Princeton Review names Elon one of nation’s 311 “Green Colleges”
For the second year in a row, Elon University has been named one of the nation’s most “environmentally responsible green colleges” by the Princeton Review, in partnership with the U.S. Green Building Council. The annual ranking profiles schools that “demonstrate notable commitments to sustainability in their academic offerings, campus infrastructure, activities and career preparation.
In reporting on the new Princeton Review guide, USA Today, the nation’s largest-circulation newspaper, included features of Lindner Hall in Elon’s academic village, as an example of notable “green” practices by environmentally conscious colleges.

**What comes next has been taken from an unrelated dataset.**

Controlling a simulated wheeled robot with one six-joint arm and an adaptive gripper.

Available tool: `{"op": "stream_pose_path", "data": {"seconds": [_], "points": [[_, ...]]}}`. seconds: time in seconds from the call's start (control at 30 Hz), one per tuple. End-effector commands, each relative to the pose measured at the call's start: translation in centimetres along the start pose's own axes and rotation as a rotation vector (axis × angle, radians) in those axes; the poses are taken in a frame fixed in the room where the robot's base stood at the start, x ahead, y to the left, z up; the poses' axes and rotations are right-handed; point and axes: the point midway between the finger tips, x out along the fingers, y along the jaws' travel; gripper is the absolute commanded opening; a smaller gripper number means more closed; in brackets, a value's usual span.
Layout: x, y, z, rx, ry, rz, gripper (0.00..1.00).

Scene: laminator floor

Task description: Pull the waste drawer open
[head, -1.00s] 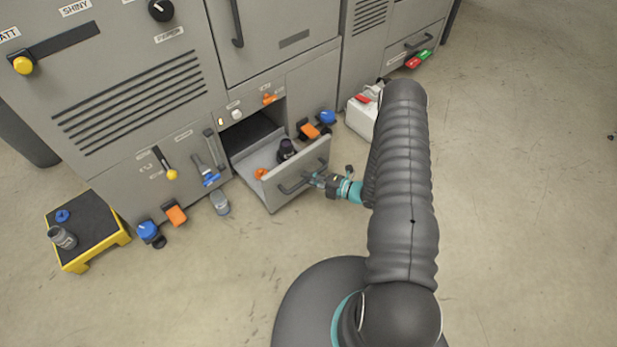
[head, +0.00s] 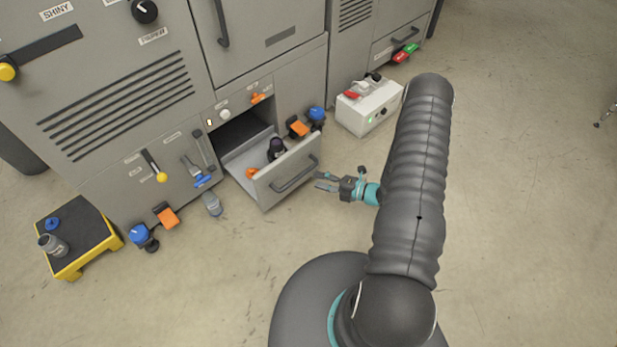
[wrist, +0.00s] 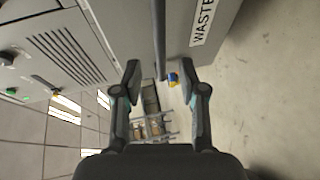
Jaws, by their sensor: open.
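The waste drawer (head: 267,191) is a grey drawer low in the machine, and it stands pulled out with its inside showing. A dark bottle-like thing (head: 277,149) and a small orange thing (head: 253,172) are inside it. Its dark bar handle (head: 295,175) is on the front face. My gripper (head: 319,181) is open and empty, just in front of the handle and apart from it. In the wrist view the handle (wrist: 159,40) runs upright beyond my open fingers (wrist: 168,80), beside a "WASTE" label (wrist: 203,22).
A white box (head: 368,106) stands on the floor behind my arm. A yellow step stool (head: 85,262) stands at left. Blue and orange things (head: 165,215) and a grey jar (head: 212,204) are by the machine's foot.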

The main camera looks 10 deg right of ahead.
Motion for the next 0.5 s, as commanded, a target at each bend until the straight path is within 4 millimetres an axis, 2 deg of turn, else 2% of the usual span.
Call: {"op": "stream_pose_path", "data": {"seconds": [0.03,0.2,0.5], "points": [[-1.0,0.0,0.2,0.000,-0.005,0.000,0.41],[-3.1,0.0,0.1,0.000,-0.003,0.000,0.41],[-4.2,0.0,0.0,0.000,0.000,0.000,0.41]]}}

The Princeton Review first created this resource for college-bound students in 2010 in collaboration with USGBC, which is best-known for developing the LEED green building certification program. This past fall, USGBC launched its Center for Green Schools (www.centerforgreenschools.org) to increase its efforts to drive change in how campuses and schools are designed, constructed and operated so that all educational facilities can enhance student learning experiences.
The Princeton Review chose the 311 schools based on a survey it conducted in 2010 of hundreds of colleges across the U.S. and in Canada to tally its annual "Green Rating" scores (scaled from 60 to 99) of colleges for its school profiles in its college guidebooks and website. The survey asks administrators more than 50 questions about their institution's sustainability-related policies, practices and programs. The Company tallied Green Ratings for 703 institutions in summer 2010. The 311 schools in this guide received scores of 80 or above in that assessment; Elon received a score of 88. Information about The Princeton Review’s Green Rating methodology and its "Green Honor Roll" list saluting schools that received Green Ratings of 99 is at http://www.princetonreview.com/green.aspx
In its profile of Elon, the Princeton Review notes the following:
Campus-wide initiatives include: a green building policy in which new buildings are required to meet LEED Silver or comparable standards; over $1 million (including grant funding) committed to the “Bio-Bus” biodiesel transportation program; Building Dashboard, a real time electricity monitoring system that encourages the campus community to track its own energy use; and a print management system that has reduced paper usage by 70 percent. Elon offers an interdisciplinary Environmental Studies major, courses on sustainability-related topics, and a program to assist faculty members with incorporating sustainability principles into their curricula. Student peer educators known as Eco-Reps raise awareness of environmental issues and encourage environmentally responsible behavior of fellow students. The Elon Community Garden fosters community discussion on sustainability, while Elon Outdoors offers students several opportunities to experience the natural world through canoeing, rock climbing, white water rafting, backpacking, and sailing programs. The campus is also home to loads of environmental awareness events and activities such as environmental speakers, POWERless, Earth Week, and RecycleMania, all designed to promote conservationist practices. In the campus dining halls, students go trayless in an effort to reduce water usage and food waste. Dining services uses cold to-go containers made from all natural, corn-based material, and has recently started a reusable to-go container pilot program. Bottled water is no longer a meal plan option and filtered water stations are available, which has reduced plastic bottle usage by more than 100,000 bottles each year.
“College-bound students are increasingly interested in sustainability issues," said Robert Franek, Senior VP, Publishing, The Princeton Review. “Among 8,200 college applicants who participated in our spring 2011 'College Hopes & Worries Survey,' nearly 7 out of 10 (69%) said having information about a school’s commitment to the environment would influence their decision to apply to or attend the school," he added. "Together with the USGBC, we are pleased to make this free resource available to all students seeking to attend colleges that practice, teach and support environmentally-responsible choices. We highly recommend the colleges in this book."
"A green campus can transform the college experience for students through enhanced sustainability education and by creating healthy living and learning environments all while saving energy, water and money as part of an institution’s bottom line," said Rick Fedrizzi, President, CEO and Founding Chair, USGBC.